Problem to work on
Where a line of the listing below includes the word "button", reproduce that line.

##### Stored data #####

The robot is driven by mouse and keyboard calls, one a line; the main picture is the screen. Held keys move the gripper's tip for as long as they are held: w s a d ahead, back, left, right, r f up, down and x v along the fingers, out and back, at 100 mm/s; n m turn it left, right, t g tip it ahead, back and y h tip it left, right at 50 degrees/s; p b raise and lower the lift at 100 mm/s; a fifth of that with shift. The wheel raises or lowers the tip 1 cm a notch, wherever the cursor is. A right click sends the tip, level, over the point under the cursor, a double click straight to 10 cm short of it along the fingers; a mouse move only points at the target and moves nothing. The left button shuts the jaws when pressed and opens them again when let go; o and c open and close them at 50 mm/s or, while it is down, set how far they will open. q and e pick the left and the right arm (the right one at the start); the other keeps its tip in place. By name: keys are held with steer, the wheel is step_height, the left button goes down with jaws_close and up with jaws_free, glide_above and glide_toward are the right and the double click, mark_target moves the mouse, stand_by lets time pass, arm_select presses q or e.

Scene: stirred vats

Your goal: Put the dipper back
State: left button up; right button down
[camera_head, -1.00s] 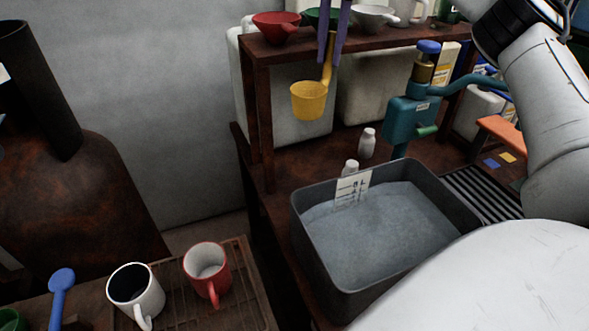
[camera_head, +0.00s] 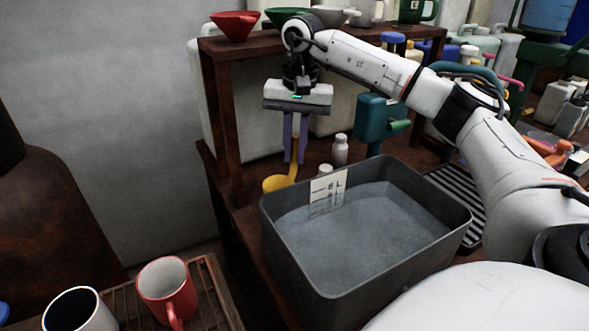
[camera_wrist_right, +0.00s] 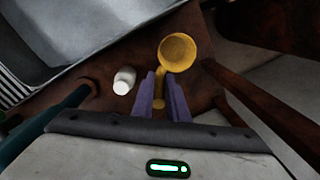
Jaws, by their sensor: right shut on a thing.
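The yellow dipper (camera_head: 278,184) hangs low from my right gripper (camera_head: 294,158), cup down, beside the left back corner of the grey vat. The purple fingers are shut on its handle. In the right wrist view the dipper's cup (camera_wrist_right: 178,52) lies beyond the fingertips of the right gripper (camera_wrist_right: 160,88). The grey vat (camera_head: 340,273) holds a cloudy grey liquid and has a white marked card (camera_head: 328,192) at its back rim. The vat's rim hides part of the dipper's cup. My left gripper is out of view.
A brown shelf (camera_head: 215,110) behind carries a red funnel (camera_head: 234,25), a green one and other vessels. A teal pump (camera_head: 378,122) and small white bottles (camera_head: 340,150) stand behind the vat. A red mug (camera_head: 165,288) and a dark-filled white mug (camera_head: 78,313) stand front left.

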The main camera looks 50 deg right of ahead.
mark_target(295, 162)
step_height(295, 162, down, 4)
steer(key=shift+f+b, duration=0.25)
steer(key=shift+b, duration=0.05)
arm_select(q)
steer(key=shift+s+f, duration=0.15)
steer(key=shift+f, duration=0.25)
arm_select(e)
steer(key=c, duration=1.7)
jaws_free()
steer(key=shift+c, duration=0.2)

#####

Output
The robot is driven by mouse and keyboard calls, one a line; the main picture is the screen. Held keys move the gripper's tip for as long as they are held: w s a d ahead, back, left, right, r f up, down and x v along the fingers, out and back, at 100 mm/s; n m turn it left, right, t g tip it ahead, back and y h tip it left, right at 50 degrees/s; p b raise and lower the lift at 100 mm/s; a fifth of that with shift. The wheel raises or lowers the tip 1 cm a notch, wherever the cursor is. A right click sends the tip, level, over the point under the cursor, a double click straight to 10 cm short of it along the fingers; a mouse move only points at the target and moves nothing. The left button shuts the jaws when pressed and opens them again when let go; o and c open and close them at 50 mm/s or, while it is down, set how far they will open. q and e pick the left and the right arm (the right one at the start); the other keeps its tip in place. By name: keys are held with steer, the wheel is step_height, the left button goes down with jaws_close and up with jaws_free, glide_above and glide_toward are the right and the double click, mark_target moves the mouse, stand_by lets time pass, arm_select presses q or e.
State: left button up; right button down

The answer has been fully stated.